Daniel Leibundgut – in charge of making WOC better than ever

Daniel Leibundgut, IOF WOC Senior Event Adviser, is ready for memorable days in Latvia, first in Riga and then in Sigulda

Daniel Leibundgut is in charge of supporting the organisers of the Nokian Tyres World Orienteering Championships (WOC) this year and also in the coming years. For him, the next few days are a kind of exam.

Text and photo: Erik Borg

The IOF WOC Senior Event Adviser (SEA) works to help make the biggest competitions in orienteering as good as they possibly can be.
– During the year I work with three WOCs in parallel, just now 2018, 2019 and 2020. In the upcoming autumn we start the work with WOC 2021. Since WOC is always in the summer, May/June is always a peak period where the bulletins have to be created and reviewed for the different WOCs, Leibundgut tells.

A normal working week as a WOC project manager comprises answering emails, and work based on the agreed time-plan for deadlines. The job is 20 % part-time.
– Furthermore, I normally have at least one Skype meeting scheduled per week. To do the WOC project manager job seriously, I need at least 1 hour per day.

For WOC 2018, SEAs have made eight visits to Latvia this year. Important issues have been IT, maps and courses, TV and the bulletins. Based on what was the main focus of the visit, the appropriate SEA was in Latvia.  Urs Hofer is Leibundgut’s assistant. The full SEA team will only be working at the same time during the WOC week itself.

Wide-ranging challenges
What will make WOC in Latvia be a memorable event?
– I think both parts, the sprints in Riga and the forest competitions in Sigulda, will be memorable.  For WOC 2018 the Sprint Final in the old town of Riga will for sure be a highlight. For both organisers and competitors it’s a challenge to organise a competition in the UNESCO world heritage area. The forest competitions in the Gauja National Park will be tough, because forestry work there is very limited and therefore there is a lot of ‘deadfall’. This will make the navigation difficult, and negotiating all the fallen trees will be very physical.
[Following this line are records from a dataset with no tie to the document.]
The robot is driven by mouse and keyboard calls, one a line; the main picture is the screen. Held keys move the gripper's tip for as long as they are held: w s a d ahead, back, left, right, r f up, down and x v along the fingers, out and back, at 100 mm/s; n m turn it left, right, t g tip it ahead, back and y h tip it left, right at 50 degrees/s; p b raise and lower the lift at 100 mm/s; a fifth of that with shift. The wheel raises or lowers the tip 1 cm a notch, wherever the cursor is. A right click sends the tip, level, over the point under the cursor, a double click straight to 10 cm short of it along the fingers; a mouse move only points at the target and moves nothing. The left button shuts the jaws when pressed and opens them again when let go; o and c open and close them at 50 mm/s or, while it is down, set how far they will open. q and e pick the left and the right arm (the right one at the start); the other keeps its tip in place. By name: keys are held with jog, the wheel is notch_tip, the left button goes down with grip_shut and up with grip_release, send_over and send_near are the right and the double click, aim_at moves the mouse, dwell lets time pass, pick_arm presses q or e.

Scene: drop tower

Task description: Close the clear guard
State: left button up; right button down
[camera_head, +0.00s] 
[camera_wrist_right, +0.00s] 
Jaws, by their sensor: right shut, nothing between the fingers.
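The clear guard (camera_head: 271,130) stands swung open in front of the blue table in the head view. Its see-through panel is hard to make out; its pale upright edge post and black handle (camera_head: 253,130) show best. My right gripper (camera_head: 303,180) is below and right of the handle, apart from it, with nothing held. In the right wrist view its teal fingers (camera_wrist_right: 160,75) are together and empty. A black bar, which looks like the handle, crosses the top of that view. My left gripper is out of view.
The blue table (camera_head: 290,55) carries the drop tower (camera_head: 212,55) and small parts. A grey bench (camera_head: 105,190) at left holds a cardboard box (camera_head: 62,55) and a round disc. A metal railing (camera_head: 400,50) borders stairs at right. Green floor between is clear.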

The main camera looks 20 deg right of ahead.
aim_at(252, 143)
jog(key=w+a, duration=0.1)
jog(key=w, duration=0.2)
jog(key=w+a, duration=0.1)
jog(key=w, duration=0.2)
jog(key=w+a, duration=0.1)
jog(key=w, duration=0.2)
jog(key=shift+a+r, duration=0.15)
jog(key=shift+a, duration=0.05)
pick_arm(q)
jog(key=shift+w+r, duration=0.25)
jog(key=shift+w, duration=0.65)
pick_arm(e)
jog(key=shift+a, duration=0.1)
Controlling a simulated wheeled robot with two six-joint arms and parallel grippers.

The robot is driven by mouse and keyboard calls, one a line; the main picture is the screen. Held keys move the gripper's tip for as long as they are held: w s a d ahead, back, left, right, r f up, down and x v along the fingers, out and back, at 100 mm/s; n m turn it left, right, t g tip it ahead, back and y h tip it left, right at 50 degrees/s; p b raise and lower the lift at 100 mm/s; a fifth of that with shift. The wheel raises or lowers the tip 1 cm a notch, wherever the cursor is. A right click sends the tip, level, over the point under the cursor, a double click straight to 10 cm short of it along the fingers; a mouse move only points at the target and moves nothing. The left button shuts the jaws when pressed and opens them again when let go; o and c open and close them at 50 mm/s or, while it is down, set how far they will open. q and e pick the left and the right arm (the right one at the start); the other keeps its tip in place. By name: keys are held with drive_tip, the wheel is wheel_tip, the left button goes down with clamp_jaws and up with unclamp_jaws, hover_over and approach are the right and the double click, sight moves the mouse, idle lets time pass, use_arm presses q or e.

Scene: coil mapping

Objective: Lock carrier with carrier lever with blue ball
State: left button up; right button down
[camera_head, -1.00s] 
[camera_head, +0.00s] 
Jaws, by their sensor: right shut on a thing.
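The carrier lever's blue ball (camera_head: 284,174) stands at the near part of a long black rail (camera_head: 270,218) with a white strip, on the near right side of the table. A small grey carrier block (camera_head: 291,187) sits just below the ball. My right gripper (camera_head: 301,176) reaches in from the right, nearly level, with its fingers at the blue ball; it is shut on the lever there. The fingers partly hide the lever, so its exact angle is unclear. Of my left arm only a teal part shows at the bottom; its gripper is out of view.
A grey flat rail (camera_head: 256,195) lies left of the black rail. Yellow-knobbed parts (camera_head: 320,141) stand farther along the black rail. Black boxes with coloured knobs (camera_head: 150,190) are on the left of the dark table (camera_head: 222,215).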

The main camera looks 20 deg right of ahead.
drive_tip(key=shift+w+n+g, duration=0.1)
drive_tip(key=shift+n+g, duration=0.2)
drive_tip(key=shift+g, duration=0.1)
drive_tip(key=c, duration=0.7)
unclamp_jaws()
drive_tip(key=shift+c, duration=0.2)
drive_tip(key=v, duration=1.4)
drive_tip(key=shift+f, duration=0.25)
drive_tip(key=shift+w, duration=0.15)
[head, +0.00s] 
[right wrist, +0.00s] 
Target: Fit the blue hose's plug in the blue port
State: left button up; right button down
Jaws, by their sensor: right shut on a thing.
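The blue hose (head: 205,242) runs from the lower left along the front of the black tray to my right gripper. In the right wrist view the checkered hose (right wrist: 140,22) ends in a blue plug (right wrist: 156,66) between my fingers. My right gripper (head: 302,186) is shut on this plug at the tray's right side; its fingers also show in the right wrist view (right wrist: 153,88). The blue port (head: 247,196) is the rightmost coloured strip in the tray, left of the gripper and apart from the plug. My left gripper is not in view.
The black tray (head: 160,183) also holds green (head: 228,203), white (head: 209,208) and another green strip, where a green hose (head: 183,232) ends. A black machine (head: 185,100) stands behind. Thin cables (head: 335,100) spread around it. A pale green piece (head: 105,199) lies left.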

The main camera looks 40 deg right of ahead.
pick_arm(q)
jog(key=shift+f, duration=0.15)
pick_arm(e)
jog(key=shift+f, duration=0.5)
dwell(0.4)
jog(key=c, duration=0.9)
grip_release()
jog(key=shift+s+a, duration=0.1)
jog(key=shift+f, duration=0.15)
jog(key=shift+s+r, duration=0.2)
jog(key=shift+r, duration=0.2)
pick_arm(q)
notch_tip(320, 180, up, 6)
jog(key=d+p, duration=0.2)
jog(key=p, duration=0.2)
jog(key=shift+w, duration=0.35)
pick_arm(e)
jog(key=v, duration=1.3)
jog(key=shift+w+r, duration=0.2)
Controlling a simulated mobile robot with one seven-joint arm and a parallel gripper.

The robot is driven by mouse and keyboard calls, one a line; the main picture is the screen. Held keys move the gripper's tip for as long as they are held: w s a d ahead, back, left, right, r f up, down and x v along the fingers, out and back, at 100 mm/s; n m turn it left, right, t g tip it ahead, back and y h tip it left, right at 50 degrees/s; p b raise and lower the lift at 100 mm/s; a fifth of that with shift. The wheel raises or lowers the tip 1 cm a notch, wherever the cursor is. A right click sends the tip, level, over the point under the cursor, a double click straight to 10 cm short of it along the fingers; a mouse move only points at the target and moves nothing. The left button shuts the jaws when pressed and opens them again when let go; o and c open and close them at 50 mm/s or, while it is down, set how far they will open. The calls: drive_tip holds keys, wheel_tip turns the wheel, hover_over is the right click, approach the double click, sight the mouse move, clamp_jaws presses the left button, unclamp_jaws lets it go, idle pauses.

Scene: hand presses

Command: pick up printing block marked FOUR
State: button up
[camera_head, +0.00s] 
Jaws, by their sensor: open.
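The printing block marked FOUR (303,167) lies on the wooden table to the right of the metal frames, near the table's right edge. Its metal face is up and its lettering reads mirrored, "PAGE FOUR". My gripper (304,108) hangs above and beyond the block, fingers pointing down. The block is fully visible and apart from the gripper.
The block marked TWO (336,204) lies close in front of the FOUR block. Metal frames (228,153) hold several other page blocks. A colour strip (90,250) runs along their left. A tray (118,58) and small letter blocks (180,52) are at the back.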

How do you feel, just before it starts?
– To be honest I feel a little scared, he says with a smile and continues: – I hope that everything will work fine and fit together. The local organising committee (LOC) has done an impressive job in preparing for the WOC event. Each team in all the working areas is well prepared. We from the SEA team challenged the LOC to bring everything together, by asking questions to discover uncovered issues and to strengthen the interfaces between the different teams. Sometimes we from the SEA team had the impression that we were taking it too seriously, with all the questions we were asking. Furthermore, we have tried to ensure there is a ‘Plan B’ available for different situations.

One of the challenging issues is language. No one in the SEA team speaks Latvian or Russian, and not everybody in the LOC speaks English. This makes it difficult sometimes, when fast decisions are required with everyone having a common understanding of the situation.

The WOC manual
Another task for the WOC manager is to update the WOC manual. The new version will provide – in addition to the text content – good and proven solutions from former WOC events. A task for the future, because close to the WOC week, the workload is much higher than compared to a normal week and the WOC manual has naturally low priority just now.